That is the question posed by Jonathan Backer of the Brennan Center. In response to the claim that big money lost in 2012 (also addressed here), Backer points to the $20 million spent by the NRA in 2012 and suggests that spending influenced the votes of Sens. Mark Begich (AK), Mark Pryor (AR) and Lindsey Graham (SC) on universal background checks. But is NRA spending really the catalyst for their votes?

Both Begich and Graham have “A” ratings from the NRA suggesting they have previously supported NRA stances on various gun legislation. Given this, why should we assume NRA spending is the reason for their vote as opposed to ideological reasons? Perhaps they are ideologically predisposed to support the NRA position.

And while Pryor has a “C” rating, other potentially vulnerable Democratic Sens. Hagan (NC), Landrieu (LA) and Rockefeller (WV) voted for cloture and have a “C” rating or lower. They also voted for the Manchin amendment.
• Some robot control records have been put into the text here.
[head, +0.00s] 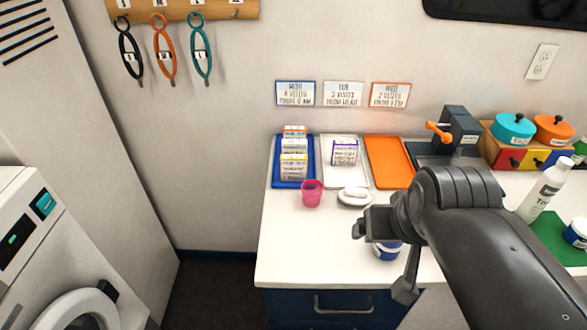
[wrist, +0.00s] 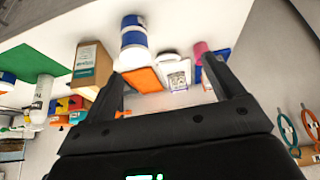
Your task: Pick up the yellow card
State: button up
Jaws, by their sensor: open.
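The yellow card (head: 294,167) is a white card with a yellow band, the front one of several cards standing in the blue tray (head: 277,180) on the counter's left end. In the wrist view the blue tray (wrist: 221,54) is partly behind a finger, and I cannot make out the yellow card there. My gripper (head: 385,257) is open and empty, over the front of the counter, to the right of the card and nearer. Its two spread fingers also show in the wrist view (wrist: 163,72).
A pink cup (head: 312,194) and a white soap dish (head: 354,196) stand just in front of the trays. A purple-banded card (head: 344,153) is in the white tray (head: 356,179). The orange tray (head: 390,162) is empty. A blue-and-white jar (head: 388,251) is partly behind my gripper.

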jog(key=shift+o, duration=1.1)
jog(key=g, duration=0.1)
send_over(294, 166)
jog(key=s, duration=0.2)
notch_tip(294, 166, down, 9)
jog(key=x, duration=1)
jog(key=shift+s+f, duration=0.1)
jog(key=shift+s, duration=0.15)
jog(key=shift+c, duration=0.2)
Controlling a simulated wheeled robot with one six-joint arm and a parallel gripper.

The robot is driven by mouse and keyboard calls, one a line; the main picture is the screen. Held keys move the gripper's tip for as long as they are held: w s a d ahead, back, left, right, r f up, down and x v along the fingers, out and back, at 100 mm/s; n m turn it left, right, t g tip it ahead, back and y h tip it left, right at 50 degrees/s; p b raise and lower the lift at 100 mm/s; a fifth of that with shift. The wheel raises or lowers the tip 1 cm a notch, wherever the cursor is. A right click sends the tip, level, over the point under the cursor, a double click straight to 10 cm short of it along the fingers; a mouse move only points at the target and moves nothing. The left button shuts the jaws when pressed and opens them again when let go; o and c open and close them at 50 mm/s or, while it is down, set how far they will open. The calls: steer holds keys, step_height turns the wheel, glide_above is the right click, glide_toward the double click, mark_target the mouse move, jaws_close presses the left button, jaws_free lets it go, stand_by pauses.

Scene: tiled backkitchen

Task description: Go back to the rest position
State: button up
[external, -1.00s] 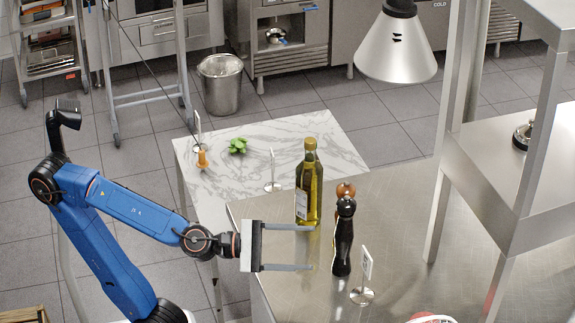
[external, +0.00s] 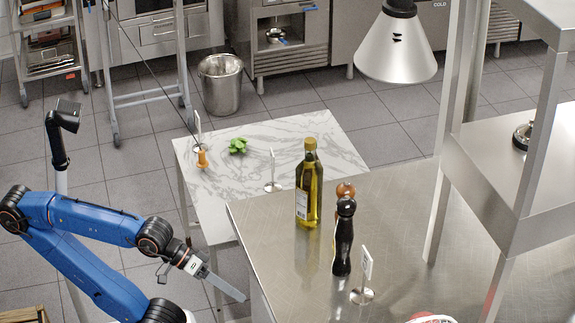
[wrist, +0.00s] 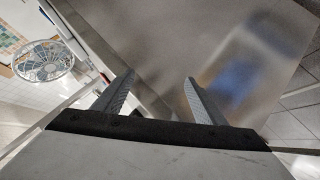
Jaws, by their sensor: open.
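My gripper (external: 212,278) is at the left side of the steel counter (external: 410,225) in the external view, tilted down and to the right, clear of the bottle and mills. In the wrist view my gripper (wrist: 158,85) has its two fingers spread with nothing between them. An oil bottle (external: 309,190) stands upright near the counter's left corner. A black mill (external: 343,240) stands just to its right, with a brown-topped mill (external: 346,190) partly hidden behind it.
A marble table (external: 320,140) behind the counter holds a green herb (external: 237,146) and a small orange item (external: 202,158). A card holder (external: 363,285) stands by the mills. A heat lamp (external: 398,45) hangs above, and a steel shelf rack (external: 500,170) stands at right.

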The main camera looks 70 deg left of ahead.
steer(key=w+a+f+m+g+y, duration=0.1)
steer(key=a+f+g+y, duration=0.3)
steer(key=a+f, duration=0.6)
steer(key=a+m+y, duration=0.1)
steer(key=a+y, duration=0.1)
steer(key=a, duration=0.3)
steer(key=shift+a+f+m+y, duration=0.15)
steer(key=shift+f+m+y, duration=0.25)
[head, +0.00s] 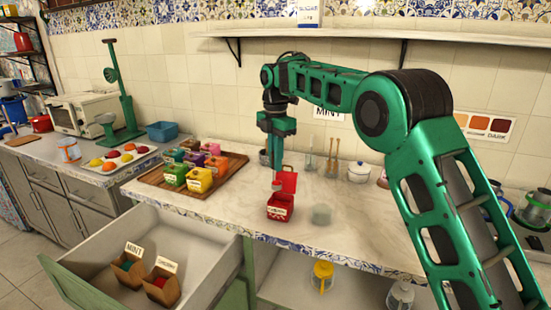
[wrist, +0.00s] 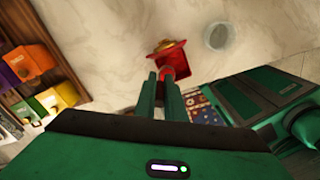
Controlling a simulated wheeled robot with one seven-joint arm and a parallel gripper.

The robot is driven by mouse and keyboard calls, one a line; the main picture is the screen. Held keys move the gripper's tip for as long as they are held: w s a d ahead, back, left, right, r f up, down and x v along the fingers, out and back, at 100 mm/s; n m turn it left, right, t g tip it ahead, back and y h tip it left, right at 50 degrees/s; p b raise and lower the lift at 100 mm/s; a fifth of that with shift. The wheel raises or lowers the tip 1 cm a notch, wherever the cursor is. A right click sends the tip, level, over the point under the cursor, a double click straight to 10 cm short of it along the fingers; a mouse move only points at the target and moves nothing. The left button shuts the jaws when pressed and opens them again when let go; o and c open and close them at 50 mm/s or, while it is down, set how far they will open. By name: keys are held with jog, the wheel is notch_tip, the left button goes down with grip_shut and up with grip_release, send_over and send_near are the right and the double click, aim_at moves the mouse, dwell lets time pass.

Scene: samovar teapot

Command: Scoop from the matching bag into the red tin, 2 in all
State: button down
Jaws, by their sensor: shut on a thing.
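The red tin (head: 280,211) stands on the marble counter with its red lid raised behind it and a small pale label on its front that I cannot read. My gripper (head: 277,165) points down just above the tin, shut on a small thing that looks like the scoop; it is mostly hidden. In the wrist view the fingers (wrist: 166,88) close on a reddish piece, and a yellow-brown patch shows over the red tin (wrist: 177,58). Two brown paper bags stand in the open drawer: a MINT bag (head: 125,271) and a bag with reddish contents (head: 161,290), its label unclear.
A wooden tray (head: 215,187) of several coloured tins is at left. The drawer (head: 80,278) stands pulled out below the counter.

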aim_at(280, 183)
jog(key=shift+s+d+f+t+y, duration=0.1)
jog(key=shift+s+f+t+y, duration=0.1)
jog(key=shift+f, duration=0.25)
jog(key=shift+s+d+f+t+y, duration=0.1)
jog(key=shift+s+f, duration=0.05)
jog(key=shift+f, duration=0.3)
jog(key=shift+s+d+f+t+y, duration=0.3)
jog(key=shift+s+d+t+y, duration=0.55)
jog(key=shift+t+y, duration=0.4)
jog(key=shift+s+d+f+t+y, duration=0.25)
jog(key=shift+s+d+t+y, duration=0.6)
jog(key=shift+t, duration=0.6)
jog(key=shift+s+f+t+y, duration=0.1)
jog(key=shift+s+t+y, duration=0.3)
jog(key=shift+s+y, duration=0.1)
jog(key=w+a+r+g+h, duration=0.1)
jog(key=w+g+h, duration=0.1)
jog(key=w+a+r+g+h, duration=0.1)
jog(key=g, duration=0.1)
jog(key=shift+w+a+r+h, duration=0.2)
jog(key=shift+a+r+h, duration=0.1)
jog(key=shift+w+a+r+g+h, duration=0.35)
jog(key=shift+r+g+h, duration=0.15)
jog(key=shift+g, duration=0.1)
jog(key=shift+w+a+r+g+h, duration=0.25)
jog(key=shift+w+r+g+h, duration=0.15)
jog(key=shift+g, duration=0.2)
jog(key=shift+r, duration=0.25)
These are states where the NRA could potentially invest in spending against them in 2014. Why is the NRA a threat to Pryor but not these equally vulnerable candidates?

To assume the threat of NRA spending is the primary reason for their vote on the Manchin Amendment, we have to rule out all other possible motives, which is not reasonable when there are other alternatives, such as ideology or local political considerations.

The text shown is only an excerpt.